William Martin did some gardening for Emma, and he had last seen her late in May. Since then her mail had been piling up under the front door, and a gas light had been burning continuously in the bedroom window, day and night. Finally, on June 24th, Martin approached Patrolman Attridge, who then climbed through an open window and discovered the body on the second floor.
“Beside a bed, partly crouching on the floor, was the badly decomposed body of a woman, clad only in a night robe. Her features were almost destroyed, her hair fallen from her scalp and the flesh upon the fingers of her right hand, which had tightly clutched the bedclothes in the last paroxysm of death, had disappeared from the bones.”
Martin had first befriended Emma at the Midwinter Fair, where they both had concessions. He eventually grew into a confidant and a caretaker, bringing her food when she was in need and badgering Emma’s daughter to do the right thing and reconcile. May was resolute.
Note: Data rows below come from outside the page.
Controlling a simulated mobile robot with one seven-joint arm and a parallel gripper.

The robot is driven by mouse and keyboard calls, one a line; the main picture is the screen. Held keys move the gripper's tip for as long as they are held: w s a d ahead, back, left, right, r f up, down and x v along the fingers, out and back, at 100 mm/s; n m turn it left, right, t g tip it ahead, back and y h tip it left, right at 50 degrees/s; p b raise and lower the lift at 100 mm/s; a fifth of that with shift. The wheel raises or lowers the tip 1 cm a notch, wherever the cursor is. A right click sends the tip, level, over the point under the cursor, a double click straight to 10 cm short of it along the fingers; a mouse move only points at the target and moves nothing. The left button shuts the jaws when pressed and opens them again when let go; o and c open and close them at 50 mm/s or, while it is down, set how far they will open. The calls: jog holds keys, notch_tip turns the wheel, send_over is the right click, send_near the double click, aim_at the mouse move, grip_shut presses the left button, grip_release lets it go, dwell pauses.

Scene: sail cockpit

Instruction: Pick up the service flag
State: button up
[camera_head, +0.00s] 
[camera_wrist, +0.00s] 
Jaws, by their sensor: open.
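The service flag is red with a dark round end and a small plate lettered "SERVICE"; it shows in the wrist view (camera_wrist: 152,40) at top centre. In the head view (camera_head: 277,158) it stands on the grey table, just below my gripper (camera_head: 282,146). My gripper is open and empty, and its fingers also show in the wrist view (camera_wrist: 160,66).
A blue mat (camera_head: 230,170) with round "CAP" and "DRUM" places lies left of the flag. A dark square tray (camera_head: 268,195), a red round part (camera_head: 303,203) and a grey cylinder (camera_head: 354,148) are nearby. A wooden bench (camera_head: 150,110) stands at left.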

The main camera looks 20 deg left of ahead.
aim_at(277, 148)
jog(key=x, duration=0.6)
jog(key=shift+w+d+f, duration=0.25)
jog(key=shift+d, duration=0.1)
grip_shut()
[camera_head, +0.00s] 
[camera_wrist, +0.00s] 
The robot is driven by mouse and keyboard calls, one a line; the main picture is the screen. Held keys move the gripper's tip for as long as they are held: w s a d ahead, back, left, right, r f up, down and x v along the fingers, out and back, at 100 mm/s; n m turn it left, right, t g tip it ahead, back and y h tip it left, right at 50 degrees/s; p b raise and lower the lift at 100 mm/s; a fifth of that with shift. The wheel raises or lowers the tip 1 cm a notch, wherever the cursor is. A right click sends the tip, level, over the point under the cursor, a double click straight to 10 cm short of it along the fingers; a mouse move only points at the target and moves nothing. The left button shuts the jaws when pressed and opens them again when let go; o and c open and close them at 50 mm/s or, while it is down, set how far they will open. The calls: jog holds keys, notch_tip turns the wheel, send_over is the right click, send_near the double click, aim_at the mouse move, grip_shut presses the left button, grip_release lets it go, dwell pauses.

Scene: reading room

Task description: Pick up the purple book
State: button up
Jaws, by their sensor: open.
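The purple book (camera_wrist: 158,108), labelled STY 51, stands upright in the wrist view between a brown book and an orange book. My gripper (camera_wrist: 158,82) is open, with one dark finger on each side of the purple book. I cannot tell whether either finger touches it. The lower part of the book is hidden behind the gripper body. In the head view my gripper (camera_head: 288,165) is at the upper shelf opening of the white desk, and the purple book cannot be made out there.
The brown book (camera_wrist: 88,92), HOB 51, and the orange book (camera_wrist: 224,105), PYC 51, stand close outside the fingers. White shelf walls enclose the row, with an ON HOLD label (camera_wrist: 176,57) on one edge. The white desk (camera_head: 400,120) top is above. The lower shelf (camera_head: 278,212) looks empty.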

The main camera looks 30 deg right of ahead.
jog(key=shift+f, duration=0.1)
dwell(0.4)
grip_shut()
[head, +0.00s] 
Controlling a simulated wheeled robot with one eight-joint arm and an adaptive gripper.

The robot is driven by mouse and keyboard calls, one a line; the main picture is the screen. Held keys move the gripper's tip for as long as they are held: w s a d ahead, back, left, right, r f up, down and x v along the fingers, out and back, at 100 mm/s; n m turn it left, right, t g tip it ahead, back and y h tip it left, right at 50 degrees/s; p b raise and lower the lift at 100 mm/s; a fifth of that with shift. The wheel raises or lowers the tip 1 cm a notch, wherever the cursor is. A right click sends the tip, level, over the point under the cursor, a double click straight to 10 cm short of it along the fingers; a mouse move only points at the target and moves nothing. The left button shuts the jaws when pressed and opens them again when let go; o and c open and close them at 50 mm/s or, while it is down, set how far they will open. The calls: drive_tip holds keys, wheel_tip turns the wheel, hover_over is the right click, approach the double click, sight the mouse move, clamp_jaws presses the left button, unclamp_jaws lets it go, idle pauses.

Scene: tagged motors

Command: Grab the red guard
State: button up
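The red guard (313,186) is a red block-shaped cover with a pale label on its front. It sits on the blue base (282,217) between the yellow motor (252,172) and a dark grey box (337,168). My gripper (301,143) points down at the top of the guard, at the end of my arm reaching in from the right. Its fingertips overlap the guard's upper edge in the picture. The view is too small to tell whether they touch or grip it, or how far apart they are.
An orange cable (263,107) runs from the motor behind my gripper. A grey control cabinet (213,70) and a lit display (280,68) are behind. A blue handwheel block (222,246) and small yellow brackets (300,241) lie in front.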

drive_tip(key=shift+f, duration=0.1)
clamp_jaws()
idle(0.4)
He also learned of her finances, which had descended into a tangle of debts. She had fallen from the heights, descending into illness, frailty, and confusion. She was, in fact, at one point examined by the “Lunacy Commissioners,” whatever the hell they were. We can only wonder if Lou, her grievous mistake of a second husband, ever heard the news, or cared.
There was at first some question about Emma’s death: the unlocked gate and window, a few thousand in cash that couldn’t be accounted for. Though several papers covered the story, it was the Examiner that wondered aloud about a half-full container of rat poison.
May eventually had herself declared heir, but within months she died as well. The estimated value of Emma’s property continued to increase as potential claimants pled their cases, finally reaching as high as $25,000 in real estate and other property, worth some $700,000 today. Emma’s sister and second husband Attenborough were among the four parties seeking to be declared Emma’s heir, with her sister finally prevailing.